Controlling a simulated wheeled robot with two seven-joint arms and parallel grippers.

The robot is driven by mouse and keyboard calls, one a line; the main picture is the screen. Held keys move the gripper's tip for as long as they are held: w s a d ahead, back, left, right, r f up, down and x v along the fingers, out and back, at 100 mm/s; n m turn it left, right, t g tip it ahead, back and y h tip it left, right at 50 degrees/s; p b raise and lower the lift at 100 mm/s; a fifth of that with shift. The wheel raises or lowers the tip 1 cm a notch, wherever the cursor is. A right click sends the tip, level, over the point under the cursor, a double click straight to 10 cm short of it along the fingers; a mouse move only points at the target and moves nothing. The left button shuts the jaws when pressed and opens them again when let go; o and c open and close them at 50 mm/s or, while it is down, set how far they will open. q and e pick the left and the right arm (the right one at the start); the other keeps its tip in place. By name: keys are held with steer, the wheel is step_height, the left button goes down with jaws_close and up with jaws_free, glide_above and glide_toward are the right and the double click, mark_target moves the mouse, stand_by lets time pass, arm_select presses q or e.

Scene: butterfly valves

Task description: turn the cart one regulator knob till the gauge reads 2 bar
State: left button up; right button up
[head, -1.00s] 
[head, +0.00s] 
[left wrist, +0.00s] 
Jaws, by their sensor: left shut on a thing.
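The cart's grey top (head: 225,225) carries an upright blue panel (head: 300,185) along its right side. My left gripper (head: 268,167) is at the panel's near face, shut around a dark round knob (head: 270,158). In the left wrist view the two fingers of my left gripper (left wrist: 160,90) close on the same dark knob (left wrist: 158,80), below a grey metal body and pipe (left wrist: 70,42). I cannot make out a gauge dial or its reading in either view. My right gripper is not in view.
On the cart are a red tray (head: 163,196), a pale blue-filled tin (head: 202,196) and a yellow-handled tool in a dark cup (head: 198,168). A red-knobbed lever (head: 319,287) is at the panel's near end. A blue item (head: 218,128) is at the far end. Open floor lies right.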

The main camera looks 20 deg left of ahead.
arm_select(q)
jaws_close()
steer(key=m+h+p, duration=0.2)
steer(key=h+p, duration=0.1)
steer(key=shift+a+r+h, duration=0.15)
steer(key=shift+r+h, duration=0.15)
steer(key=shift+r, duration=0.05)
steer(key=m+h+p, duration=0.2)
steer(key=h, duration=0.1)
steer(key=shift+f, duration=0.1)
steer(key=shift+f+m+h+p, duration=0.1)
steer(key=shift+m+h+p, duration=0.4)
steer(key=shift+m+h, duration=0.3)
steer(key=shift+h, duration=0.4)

+++

• What is expected:
Locate "Task description: turn" in the data above. Then repeat, exactly, its line and each line after it through the last, adding nothing.

• Correct output:
Task description: turn the cart one regulator knob till the gauge reads 2 bar
State: left button up; right button up
[head, -1.00s] 
[head, +0.00s] 
[left wrist, +0.00s] 
Jaws, by their sensor: left shut on a thing.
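The cart's grey top (head: 225,225) carries an upright blue panel (head: 300,185) along its right side. My left gripper (head: 268,167) is at the panel's near face, shut around a dark round knob (head: 270,158). In the left wrist view the two fingers of my left gripper (left wrist: 160,90) close on the same dark knob (left wrist: 158,80), below a grey metal body and pipe (left wrist: 70,42). I cannot make out a gauge dial or its reading in either view. My right gripper is not in view.
On the cart are a red tray (head: 163,196), a pale blue-filled tin (head: 202,196) and a yellow-handled tool in a dark cup (head: 198,168). A red-knobbed lever (head: 319,287) is at the panel's near end. A blue item (head: 218,128) is at the far end. Open floor lies right.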

The main camera looks 20 deg left of ahead.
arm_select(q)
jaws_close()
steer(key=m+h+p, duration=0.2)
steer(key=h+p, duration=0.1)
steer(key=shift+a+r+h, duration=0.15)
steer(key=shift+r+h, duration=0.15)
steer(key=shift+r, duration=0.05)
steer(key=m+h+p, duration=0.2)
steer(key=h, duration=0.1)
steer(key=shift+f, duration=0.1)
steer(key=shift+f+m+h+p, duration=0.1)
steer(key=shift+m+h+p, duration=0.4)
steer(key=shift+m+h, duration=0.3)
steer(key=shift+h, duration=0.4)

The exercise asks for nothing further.